_WRITTEN REQUEST_
Exclude any images and output the remaining records exactly.

(Stored dataset items)
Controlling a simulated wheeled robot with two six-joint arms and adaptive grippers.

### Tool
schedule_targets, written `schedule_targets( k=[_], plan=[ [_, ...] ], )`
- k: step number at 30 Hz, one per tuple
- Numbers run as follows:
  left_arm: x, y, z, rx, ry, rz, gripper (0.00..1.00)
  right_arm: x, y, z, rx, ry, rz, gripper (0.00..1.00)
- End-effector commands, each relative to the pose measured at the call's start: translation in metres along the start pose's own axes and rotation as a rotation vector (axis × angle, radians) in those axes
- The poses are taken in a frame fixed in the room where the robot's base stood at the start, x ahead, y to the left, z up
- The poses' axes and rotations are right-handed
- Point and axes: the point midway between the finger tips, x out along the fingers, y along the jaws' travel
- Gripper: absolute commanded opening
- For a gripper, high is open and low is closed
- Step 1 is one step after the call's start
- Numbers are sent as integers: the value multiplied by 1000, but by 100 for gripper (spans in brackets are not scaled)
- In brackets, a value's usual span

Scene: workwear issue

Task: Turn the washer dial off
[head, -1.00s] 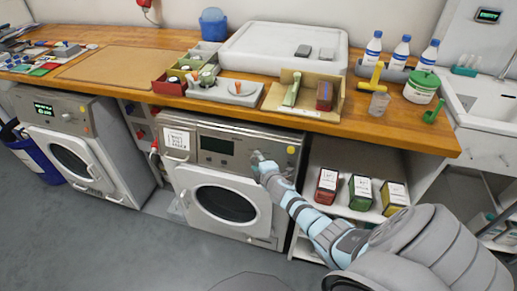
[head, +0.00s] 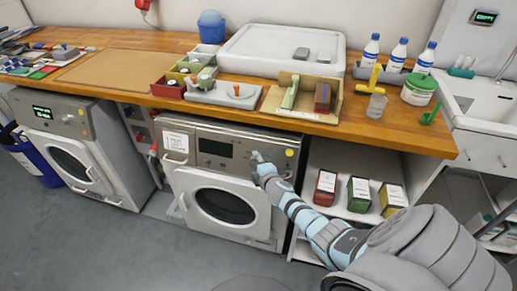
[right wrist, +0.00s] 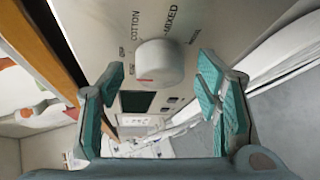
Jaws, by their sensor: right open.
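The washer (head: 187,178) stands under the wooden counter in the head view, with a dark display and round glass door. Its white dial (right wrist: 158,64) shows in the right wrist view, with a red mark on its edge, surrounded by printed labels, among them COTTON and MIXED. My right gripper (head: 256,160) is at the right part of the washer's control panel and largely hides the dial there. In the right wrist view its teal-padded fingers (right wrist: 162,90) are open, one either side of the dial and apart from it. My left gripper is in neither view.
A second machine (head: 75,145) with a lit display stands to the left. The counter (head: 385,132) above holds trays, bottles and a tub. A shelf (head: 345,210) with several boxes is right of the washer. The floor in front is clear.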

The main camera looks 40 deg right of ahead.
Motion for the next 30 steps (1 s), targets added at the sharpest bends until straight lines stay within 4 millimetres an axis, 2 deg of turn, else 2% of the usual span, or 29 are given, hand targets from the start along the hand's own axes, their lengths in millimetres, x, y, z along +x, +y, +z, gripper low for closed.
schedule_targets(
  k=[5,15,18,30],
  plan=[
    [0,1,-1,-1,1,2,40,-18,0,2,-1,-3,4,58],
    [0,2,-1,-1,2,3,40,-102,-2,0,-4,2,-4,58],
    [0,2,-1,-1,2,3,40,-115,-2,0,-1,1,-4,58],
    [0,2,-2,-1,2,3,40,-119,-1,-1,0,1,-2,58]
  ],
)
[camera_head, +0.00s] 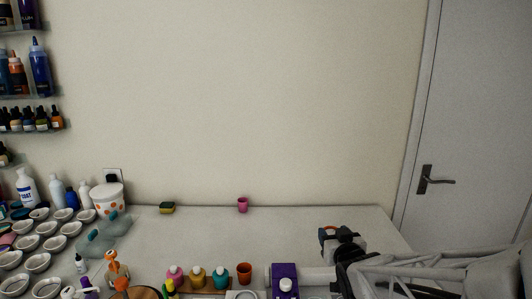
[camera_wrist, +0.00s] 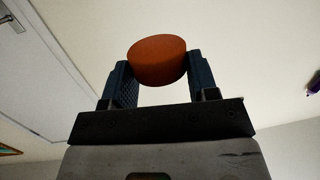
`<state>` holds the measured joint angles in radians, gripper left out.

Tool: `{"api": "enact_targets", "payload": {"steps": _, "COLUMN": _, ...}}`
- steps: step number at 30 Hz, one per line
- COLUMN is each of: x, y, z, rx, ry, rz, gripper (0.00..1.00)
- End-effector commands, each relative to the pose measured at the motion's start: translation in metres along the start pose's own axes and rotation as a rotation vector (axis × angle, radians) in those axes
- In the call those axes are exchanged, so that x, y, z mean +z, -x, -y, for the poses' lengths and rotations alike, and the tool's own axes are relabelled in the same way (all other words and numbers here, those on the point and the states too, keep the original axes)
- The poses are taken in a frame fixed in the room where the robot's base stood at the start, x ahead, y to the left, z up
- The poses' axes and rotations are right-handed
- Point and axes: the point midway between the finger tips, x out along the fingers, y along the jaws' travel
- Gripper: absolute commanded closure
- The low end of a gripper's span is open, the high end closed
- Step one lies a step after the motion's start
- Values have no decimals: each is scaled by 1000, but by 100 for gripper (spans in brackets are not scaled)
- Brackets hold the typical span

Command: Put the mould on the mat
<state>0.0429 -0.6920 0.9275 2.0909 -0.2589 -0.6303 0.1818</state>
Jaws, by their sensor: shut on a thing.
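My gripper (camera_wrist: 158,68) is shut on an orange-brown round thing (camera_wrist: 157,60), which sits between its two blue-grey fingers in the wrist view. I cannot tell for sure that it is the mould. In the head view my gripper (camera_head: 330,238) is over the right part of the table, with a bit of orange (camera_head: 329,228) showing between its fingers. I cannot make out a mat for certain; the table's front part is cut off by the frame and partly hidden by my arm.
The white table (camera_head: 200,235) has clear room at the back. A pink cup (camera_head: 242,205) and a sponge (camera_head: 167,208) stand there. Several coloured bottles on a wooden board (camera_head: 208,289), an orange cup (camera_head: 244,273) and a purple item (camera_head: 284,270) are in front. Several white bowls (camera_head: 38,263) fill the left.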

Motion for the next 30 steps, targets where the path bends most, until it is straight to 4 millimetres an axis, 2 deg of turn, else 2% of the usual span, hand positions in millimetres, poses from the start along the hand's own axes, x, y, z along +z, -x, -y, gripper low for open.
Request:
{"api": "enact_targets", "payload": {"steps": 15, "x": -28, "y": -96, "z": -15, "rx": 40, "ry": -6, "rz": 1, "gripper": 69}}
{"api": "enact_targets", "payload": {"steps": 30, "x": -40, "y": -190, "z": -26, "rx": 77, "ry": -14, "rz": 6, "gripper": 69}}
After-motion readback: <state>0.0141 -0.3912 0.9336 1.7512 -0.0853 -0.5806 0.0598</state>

_EXERCISE RESPONSE_
Controlling a simulated wheeled robot with two six-joint arms and adaptive grippers.

### Tool
schedule_targets, written `schedule_targets( k=[_], plan=[ [_, ...] ], )`
- k: step number at 30 Hz, one per tuple
- Numbers run as follows:
  left_arm: x, y, z, rx, ry, rz, gripper (0.00..1.00)
  right_arm: x, y, z, rx, ry, rz, gripper (0.00..1.00)
- End-effector commands, each relative to the pose measured at the call's start: translation in metres along the start pose's own axes and rotation as a rotation vector (axis × angle, radians) in those axes
- The poses are taken in a frame fixed in the room where the robot's base stood at the start, x ahead, y to the left, z up
- The poses' axes and rotations are right-handed
- Point and axes: the point midway between the finger tips, x out along the fingers, y along the jaws' travel
- Gripper: absolute commanded opening
- For a gripper, high is open and low is closed
- Step 1 is one step after the call's start
- Numbers are sent as integers: the value multiplied by 1000, but by 100 for gripper (spans in brackets are not scaled)
- In brackets, a value's usual span

Scene: workwear issue

Task: Turn the washer dial off
[head, -1.00s] 
[head, +0.00s] 
[right wrist, +0.00s] 
Jaws, by their sensor: right open.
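The washer (head: 187,178) stands under the wooden counter in the head view, with a dark display and round glass door. Its white dial (right wrist: 158,64) shows in the right wrist view, with a red mark on its edge, surrounded by printed labels, among them COTTON and MIXED. My right gripper (head: 256,160) is at the right part of the washer's control panel and largely hides the dial there. In the right wrist view its teal-padded fingers (right wrist: 162,90) are open, one either side of the dial and apart from it. My left gripper is in neither view.
A second machine (head: 75,145) with a lit display stands to the left. The counter (head: 385,132) above holds trays, bottles and a tub. A shelf (head: 345,210) with several boxes is right of the washer. The floor in front is clear.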

The main camera looks 40 deg right of ahead.
Motion for the next 30 steps (1 s), targets added at the sharpest bends until straight lines stay within 4 millimetres an axis, 2 deg of turn, else 2% of the usual span, or 29 are given, hand targets from the start along the hand's own axes, their lengths in millimetres, x, y, z along +x, +y, +z, gripper low for closed.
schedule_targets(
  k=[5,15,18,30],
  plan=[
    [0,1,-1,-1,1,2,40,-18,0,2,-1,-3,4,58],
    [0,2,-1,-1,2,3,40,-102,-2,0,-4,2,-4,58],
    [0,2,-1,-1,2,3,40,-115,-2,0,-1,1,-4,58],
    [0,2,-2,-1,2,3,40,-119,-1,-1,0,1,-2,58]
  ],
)
[camera_head, +0.00s] 
[camera_wrist, +0.00s] 
`<state>` holds the measured joint angles in radians, gripper left out.

Tool: `{"api": "enact_targets", "payload": {"steps": _, "COLUMN": _, ...}}`
- steps: step number at 30 Hz, one per line
- COLUMN is each of: x, y, z, rx, ry, rz, gripper (0.00..1.00)
- End-effector commands, each relative to the pose measured at the motion's start: translation in metres along the start pose's own axes and rotation as a rotation vector (axis × angle, radians) in those axes
- In the call those axes are exchanged, so that x, y, z mean +z, -x, -y, for the poses' lengths and rotations alike, and the tool's own axes are relabelled in the same way (all other words and numbers here, those on the point and the states too, keep the original axes)
- The poses are taken in a frame fixed in the room where the robot's base stood at the start, x ahead, y to the left, z up
- The poses' axes and rotations are right-handed
- Point and axes: the point midway between the finger tips, x out along the fingers, y along the jaws' travel
- Gripper: absolute commanded closure
- The low end of a gripper's span is open, the high end closed
- Step one lies a step after the motion's start
- Values have no decimals: each is scaled by 1000, but by 100 for gripper (spans in brackets are not scaled)
- Brackets hold the typical span

Command: Put the mould on the mat
<state>0.0429 -0.6920 0.9275 2.0909 -0.2589 -0.6303 0.1818</state>
Jaws, by their sensor: shut on a thing.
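My gripper (camera_wrist: 158,68) is shut on an orange-brown round thing (camera_wrist: 157,60), which sits between its two blue-grey fingers in the wrist view. I cannot tell for sure that it is the mould. In the head view my gripper (camera_head: 330,238) is over the right part of the table, with a bit of orange (camera_head: 329,228) showing between its fingers. I cannot make out a mat for certain; the table's front part is cut off by the frame and partly hidden by my arm.
The white table (camera_head: 200,235) has clear room at the back. A pink cup (camera_head: 242,205) and a sponge (camera_head: 167,208) stand there. Several coloured bottles on a wooden board (camera_head: 208,289), an orange cup (camera_head: 244,273) and a purple item (camera_head: 284,270) are in front. Several white bowls (camera_head: 38,263) fill the left.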

Motion for the next 30 steps, targets where the path bends most, until it is straight to 4 millimetres an axis, 2 deg of turn, else 2% of the usual span, hand positions in millimetres, poses from the start along the hand's own axes, x, y, z along +z, -x, -y, gripper low for open.
Request:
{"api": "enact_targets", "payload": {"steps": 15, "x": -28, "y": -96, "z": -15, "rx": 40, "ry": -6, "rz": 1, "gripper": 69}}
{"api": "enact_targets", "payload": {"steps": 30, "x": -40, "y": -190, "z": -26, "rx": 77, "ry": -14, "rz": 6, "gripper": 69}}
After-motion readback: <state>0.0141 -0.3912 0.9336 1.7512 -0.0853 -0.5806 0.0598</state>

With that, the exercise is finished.